Coventry-based Manufacturing Technology Centre (MTC) has developed a robot that can be trained to pick up unknown objects, reducing the need for labour-intensive manual data collection and labelling.
Project Viper demonstrated a technique for bin-picking using a trained model to find the best position to place a vacuum cup.
According to the researchers, conventional methods that use CAD data and high-cost sensors to accurately identify individual parts and test a range of pre-engineered grasps for feasibility, are expensive to implement and require substantial engineering time to programme.
Furthermore, existing approaches cannot be applied to objects that are not easily represented by CAD models, said MTC.
As such, during MTC’s study, a neural network-based approach was implemented using a PyTorch machine-learning framework to generalise learned behaviour to new scenes.
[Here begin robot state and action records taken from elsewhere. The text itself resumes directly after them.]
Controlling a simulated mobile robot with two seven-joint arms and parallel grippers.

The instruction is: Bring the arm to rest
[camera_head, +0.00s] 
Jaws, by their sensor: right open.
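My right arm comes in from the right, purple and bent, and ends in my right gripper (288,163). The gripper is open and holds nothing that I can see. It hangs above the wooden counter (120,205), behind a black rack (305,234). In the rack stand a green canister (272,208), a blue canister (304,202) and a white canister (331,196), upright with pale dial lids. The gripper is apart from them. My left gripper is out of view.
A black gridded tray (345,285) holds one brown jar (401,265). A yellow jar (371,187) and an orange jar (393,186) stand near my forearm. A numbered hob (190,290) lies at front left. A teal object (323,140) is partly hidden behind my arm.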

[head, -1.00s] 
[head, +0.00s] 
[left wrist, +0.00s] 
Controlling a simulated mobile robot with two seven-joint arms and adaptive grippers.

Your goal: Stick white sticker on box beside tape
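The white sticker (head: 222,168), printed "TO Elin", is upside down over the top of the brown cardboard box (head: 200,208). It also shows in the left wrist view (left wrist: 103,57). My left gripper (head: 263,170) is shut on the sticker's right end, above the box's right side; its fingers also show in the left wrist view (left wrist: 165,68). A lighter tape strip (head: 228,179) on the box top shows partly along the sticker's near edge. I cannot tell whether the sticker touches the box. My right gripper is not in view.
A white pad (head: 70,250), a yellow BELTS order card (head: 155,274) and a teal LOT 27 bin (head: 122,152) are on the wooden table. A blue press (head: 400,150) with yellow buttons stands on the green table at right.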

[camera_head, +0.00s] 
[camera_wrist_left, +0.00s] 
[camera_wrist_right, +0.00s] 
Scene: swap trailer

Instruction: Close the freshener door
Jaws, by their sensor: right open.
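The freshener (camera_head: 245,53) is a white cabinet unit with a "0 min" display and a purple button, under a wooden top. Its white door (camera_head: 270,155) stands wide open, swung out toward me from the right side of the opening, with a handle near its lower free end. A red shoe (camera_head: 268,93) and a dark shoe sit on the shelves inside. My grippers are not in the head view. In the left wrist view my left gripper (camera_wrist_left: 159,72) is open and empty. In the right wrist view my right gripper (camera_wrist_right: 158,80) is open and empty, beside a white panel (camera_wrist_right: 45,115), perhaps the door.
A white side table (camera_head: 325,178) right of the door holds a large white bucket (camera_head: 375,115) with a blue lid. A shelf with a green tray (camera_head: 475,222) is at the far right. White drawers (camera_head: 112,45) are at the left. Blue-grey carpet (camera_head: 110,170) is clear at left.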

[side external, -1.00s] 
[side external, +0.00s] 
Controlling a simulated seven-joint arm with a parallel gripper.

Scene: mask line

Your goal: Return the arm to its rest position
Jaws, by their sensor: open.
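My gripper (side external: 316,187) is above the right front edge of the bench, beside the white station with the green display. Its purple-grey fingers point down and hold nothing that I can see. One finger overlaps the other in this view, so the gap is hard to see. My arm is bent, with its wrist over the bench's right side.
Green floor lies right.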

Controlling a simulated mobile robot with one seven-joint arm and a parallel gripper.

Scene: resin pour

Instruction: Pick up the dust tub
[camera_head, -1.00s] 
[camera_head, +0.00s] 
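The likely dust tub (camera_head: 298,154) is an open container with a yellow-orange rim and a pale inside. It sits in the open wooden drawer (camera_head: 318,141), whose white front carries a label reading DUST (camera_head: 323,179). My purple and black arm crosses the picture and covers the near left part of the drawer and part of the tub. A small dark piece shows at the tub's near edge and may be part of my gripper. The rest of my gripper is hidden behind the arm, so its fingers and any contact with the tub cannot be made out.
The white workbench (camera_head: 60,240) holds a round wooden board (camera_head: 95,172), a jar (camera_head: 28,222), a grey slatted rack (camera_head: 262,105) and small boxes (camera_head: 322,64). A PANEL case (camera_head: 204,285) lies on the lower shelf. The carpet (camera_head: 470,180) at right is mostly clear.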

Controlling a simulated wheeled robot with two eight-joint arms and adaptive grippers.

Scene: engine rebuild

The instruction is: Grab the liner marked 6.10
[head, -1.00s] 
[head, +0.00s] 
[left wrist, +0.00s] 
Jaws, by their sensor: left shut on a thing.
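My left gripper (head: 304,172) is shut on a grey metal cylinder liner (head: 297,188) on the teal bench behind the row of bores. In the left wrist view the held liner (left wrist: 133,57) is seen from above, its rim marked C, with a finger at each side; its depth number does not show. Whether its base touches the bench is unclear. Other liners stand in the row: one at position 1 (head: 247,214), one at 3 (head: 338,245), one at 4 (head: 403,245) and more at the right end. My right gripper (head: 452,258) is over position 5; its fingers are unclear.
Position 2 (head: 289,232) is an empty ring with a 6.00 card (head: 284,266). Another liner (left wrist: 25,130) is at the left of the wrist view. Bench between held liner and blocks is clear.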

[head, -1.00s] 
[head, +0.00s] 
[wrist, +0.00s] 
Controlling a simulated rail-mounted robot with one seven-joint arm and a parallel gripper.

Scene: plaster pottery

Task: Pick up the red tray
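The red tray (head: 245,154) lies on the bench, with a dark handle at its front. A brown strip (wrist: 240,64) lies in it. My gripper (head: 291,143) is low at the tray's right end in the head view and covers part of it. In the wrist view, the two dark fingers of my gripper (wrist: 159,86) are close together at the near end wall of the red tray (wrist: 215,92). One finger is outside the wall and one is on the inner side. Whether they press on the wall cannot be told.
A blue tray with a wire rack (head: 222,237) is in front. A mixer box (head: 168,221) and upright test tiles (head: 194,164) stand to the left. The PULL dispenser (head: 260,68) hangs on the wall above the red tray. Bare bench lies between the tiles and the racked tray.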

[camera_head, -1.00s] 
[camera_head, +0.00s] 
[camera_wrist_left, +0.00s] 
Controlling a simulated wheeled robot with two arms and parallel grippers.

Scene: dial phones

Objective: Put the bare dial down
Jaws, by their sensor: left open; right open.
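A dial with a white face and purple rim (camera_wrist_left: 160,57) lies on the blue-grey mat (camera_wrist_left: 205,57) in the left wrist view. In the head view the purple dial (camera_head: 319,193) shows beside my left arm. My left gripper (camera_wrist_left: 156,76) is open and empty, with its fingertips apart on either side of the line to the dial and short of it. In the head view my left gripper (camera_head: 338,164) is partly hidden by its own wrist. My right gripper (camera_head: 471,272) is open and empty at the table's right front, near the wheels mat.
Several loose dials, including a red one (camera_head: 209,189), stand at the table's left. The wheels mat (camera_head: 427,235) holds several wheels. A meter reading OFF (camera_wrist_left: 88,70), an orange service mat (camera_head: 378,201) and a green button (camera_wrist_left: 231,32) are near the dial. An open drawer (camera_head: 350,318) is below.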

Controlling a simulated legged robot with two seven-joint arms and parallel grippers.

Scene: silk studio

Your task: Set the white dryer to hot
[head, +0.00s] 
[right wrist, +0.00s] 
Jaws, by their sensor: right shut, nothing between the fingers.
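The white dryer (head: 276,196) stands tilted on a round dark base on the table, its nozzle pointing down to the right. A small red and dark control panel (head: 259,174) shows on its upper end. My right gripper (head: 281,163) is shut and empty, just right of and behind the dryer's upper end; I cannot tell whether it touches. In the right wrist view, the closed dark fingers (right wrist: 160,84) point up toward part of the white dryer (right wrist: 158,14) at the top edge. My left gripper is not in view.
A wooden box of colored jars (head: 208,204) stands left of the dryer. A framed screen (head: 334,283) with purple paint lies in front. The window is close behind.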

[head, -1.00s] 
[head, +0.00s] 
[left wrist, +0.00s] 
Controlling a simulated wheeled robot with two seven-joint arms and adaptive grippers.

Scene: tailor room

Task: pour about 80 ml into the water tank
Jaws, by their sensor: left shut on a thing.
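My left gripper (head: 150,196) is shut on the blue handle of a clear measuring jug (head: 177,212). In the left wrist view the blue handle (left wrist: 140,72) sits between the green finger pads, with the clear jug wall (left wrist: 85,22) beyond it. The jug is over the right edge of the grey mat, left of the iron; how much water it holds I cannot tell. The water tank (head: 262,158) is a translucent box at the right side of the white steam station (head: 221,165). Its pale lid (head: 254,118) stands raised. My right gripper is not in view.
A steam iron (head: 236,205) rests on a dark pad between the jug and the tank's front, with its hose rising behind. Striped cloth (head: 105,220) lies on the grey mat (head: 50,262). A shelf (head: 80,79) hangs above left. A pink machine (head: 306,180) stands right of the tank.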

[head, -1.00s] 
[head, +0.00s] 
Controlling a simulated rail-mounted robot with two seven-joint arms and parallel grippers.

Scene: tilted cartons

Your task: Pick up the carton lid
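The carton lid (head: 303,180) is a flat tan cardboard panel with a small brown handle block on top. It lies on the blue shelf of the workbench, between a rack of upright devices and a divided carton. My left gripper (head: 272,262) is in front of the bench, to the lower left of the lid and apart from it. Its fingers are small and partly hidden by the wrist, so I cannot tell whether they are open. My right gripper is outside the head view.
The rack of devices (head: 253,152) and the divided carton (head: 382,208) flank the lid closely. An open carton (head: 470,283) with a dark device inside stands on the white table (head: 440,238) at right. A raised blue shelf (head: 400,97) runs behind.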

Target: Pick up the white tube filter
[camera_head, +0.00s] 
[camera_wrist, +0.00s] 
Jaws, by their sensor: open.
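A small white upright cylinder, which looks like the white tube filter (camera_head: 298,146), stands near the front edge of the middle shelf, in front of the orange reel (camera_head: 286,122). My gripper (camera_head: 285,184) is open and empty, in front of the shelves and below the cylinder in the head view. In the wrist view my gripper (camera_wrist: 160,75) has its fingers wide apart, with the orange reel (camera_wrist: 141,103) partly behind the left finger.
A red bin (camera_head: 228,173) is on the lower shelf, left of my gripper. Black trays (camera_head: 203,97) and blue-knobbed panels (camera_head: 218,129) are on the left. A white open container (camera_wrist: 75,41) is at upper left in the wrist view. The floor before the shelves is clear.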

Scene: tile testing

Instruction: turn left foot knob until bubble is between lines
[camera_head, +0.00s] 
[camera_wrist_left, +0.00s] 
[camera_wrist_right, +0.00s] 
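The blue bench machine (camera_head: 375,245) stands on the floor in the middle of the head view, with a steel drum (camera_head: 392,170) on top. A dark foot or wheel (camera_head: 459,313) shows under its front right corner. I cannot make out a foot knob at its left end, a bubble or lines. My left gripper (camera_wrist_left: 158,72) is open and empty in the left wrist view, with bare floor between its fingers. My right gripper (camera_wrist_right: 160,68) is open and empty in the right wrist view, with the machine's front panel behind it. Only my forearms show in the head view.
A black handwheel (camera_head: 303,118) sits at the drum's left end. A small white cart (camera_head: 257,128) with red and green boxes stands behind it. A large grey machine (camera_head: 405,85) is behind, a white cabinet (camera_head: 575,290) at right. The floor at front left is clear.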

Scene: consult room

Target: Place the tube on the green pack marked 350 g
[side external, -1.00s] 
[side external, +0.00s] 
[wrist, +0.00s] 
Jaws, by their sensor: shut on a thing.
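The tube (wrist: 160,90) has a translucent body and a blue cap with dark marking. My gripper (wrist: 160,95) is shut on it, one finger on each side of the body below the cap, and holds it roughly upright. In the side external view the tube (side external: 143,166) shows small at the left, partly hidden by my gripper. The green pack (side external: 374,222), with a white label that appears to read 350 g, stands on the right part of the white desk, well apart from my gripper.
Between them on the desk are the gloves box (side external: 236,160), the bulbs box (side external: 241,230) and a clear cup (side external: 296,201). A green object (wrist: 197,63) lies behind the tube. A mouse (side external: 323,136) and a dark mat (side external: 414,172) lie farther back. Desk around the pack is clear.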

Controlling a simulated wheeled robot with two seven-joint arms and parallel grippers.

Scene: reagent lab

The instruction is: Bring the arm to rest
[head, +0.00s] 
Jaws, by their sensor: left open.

The team harnessed algorithms trained with open source manually labelled dataset and simulated dataset.
In addition, performance testing was completed using a low-cost depth camera and collaborative robot system – an affordable solution for many SMEs, according to MTC.
Mark Robson, senior research engineer, robotics, MTC, said: “This project demonstrates MTC’s determination to adopt academic developments with potential to transform robotics in manufacturing.
“The transferability of this technique to pick new objects will allow MTC to quickly test with customer parts and advise on implementation strategies.”
The project tested the system on range of objects including sheet metal components, fruit and cosmetics containers.
Its findings show that the models trained with manually labelled data and models trained with only simulated data achieved successful pick rates of 92% and 94%, respectively.
Dr Alejandra Matamoros, technology manager at MTC, said: “MTC robotics engineers are proving that design and development can be dematerialised in the creation of cost-efficient intelligent solutions to automate operations where predetermined programming is less viable.”